Amanda Nunes (1) vs. Julianna Pena (5)
Amanda Nunes all the way.
There’s a version of Nunes that Julianna Pena beats. Pena has a top-notch wrestling and pressure game, the kind of skillset that gave Nunes problems when she was a talented, but raw up-and-comer. We’ve seen grinders like Pena excel against seemingly insurmountable odds before, the best example being Chael Sonnen pummeling Anderson Silva to the point that “The Spider” needed a miracle in their first meeting to avoid a rare loss. That’s the kind of performance Pena needs if she wants to do the impossible on Saturday.
But possible and likely are miles apart in this scenario. Even now, Nunes still doesn’t get enough credit for how she’s rounded out her game. People point to the power advantage she has in most of her matchups to detract from her performances, ignoring how sharp her striking has become and how diverse her grappling arsenal is. Few fighters can mix it up as effectively as Nunes and do so with such aggression. She dictates the action and, more often than not, decides when it’s time to end it.
At best, I see Pena taking the first round with her wrestling before Nunes and her team make the proper adjustments to neutralize Pena’s most potent weapon. Then it’s the champ’s time to shine.
Nunes by knockout in Round 3.
Geoff Neal vs. Santiago Ponzinibbio
I’m not sure what Geoff Neal did to get himself lined up for a third time against a cagey, long-distance striker, but here we are.
Santiago Ponzinibbio gives up a couple of inches in reach to Neal, but Neal just hasn’t proven that he knows how to deal with tactical, more experienced fighters. It’s possible that opponents like Ponzinibbio, Neil Magny, and Stephen Thompson are just his Achilles heel. More optimistically, one might argue that Neal has learned from his recent losses and Ponzinibbio is exactly who he should be fighting now to show how far his striking has advanced.
Call me skeptical.

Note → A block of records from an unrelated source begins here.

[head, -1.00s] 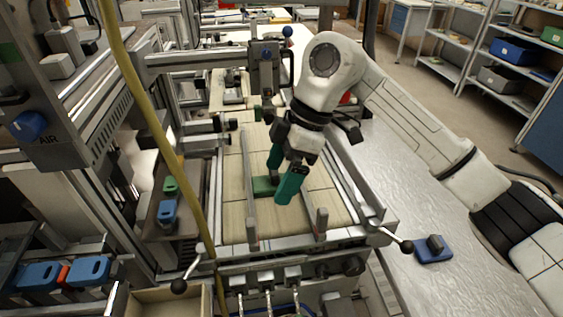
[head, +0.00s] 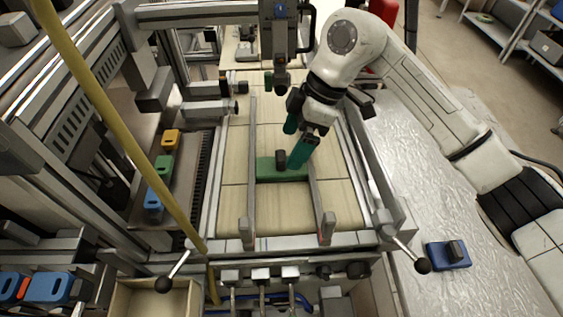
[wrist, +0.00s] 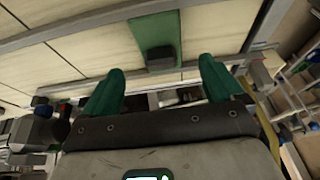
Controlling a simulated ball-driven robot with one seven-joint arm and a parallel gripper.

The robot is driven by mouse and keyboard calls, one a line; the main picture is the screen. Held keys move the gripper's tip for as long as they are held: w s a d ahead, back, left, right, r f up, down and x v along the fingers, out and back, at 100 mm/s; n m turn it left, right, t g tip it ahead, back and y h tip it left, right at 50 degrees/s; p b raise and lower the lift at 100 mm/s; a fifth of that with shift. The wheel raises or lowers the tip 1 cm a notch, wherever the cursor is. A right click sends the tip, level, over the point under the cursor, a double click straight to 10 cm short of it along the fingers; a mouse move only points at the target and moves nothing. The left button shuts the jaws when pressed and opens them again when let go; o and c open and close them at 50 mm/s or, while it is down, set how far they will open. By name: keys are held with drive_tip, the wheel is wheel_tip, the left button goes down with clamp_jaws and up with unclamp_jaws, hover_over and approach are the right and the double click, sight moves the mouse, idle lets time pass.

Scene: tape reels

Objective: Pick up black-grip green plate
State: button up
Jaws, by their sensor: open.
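The green plate (head: 266,170) with a black grip (head: 280,158) lies flat on the pale conveyor bed, between two metal rails. In the wrist view the green plate (wrist: 153,32) shows beyond the fingertips, its black grip (wrist: 159,59) at the near end, between the lines of the two fingers. My gripper (head: 296,138), with teal fingers, hangs above and beside the plate in the head view, its right finger near the plate's right part. In the wrist view my gripper (wrist: 162,72) is open, with nothing between the fingers. The gap between fingers and grip is hard to judge.
Metal rails (head: 250,190) flank the plate, and a frame with a lever (head: 403,250) closes the front. A blue plate with a dark grip (head: 447,254) lies on the metal table at right. Small coloured blocks (head: 163,165) stand on a shelf at left.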

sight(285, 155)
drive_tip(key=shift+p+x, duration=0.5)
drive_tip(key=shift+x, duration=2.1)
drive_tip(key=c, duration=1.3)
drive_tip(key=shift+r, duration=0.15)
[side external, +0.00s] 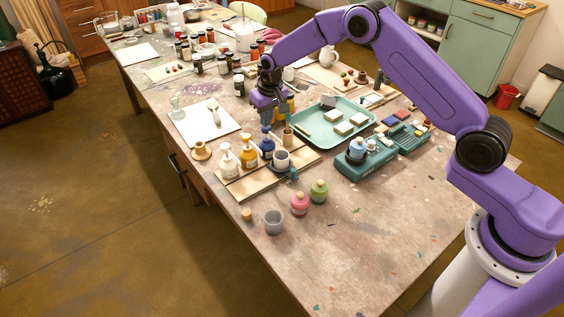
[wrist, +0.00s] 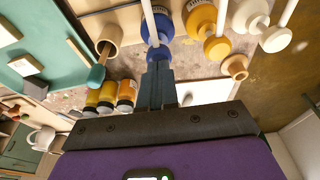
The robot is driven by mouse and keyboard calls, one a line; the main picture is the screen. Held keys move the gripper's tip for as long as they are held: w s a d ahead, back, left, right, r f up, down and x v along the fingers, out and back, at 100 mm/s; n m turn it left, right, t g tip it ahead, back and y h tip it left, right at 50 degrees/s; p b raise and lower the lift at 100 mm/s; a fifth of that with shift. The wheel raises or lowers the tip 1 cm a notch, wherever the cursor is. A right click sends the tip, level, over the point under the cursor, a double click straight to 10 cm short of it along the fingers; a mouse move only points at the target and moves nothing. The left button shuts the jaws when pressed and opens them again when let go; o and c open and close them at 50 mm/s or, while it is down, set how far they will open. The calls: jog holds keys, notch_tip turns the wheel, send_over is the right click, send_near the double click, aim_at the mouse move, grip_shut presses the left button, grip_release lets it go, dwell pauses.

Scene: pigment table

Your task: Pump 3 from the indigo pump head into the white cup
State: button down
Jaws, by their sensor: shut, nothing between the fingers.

Neal is a knockout artist and will get the better of most brawls, something that Ponzinibbio knows how to avoid. Ponzinibbio will pick Neal apart before forcing him into a range that opens up his own opportunities to land heavy punches. The speed of Neal could help him out here, but Ponzinibbio is great at controlling tempo and avoiding damage.
Ponzinibbio gets the decision win here and hopefully for Neal he gets a slight step back in competition next time.
Kai Kara-France (10) vs. Cody Garbrandt (13, BW)
Let’s face facts first: I don’t know what Cody Garbrandt is going to look like at 125 pounds. And neither do you.
We’ve certainly seen enough of “No Love” to make a few educated guesses as to how he’ll perform at a new weight class. He’s always had great hand speed, knockout power, and slick movement. He also has a reputation for going into frenzy mode once he smells blood — either his own or his opponent’s. It’s the calculated, measured Garbrandt that became UFC champion, not the berserker.
Cutting an extra 10 pounds could be exactly what Garbrandt needs or it could accentuate his weaknesses, possibly softening up an already well-worn chin and leaving him with less in the gas tank as the fight goes on. There’s a lot of variables at play here, even more so than usual for a Garbrandt fight.
All of that is before we even mention the threat of Kai Kara-France, a longtime standout at flyweight who would love to use Garbrandt’s name to boost his own title hopes. Kara-France is as fundamentally sound as they come and should be able to match Garbrandt in the movement department, which should make for a dizzying opening five minutes.
It’s a safe pick, but I’m going with Kara-France to take the decision here. That’s not a death knell for Garbrandt’s chances to contend at 125 pounds, just a sign that he probably has some more work to do before we get the best version of him in this weight class.
Raulian Paiva vs. Sean O’Malley
This one’s for Kyler!
Sean O’Malley has a chance to earn a measure of revenge here for his pal Kyler Phillips, who lost a controversial majority decision to Raulian Paiva in July. Much of the media felt that fight should have been a draw given the damage that Phillips did in the first round, even as he dropped the last two to Paiva. Regardless, it’s the former flyweight Paiva who jumped into the bantamweight rankings and has earned himself a shot at O’Malley.
I have my doubts that Paiva can be an effective bantamweight as he’s going to be giving up plenty of size against rangy fighters like O’Malley. “Sugar” has a height and reach advantage, not unlike what Paiva faced in the Phillips matchup, plus a bit more experience under the brightest of lights. That poise is an underrated aspect of O’Malley’s game.
Paiva has plenty of power for a lighter weight fighter even if that hasn’t always shown up in his results. He has a tendency to get wild, which is a no-no against the accurate O’Malley, but some chaos could serve him well here especially if it helps him to close the distance and get within grappling range. How much Paiva decides to test O’Malley’s grappling will be a major factor in the fight.
This is the right matchup for O’Malley at this stage of his career and the self-proclaimed “unranked champion” should make the most of his opportunity, finding a KO in the first or second round.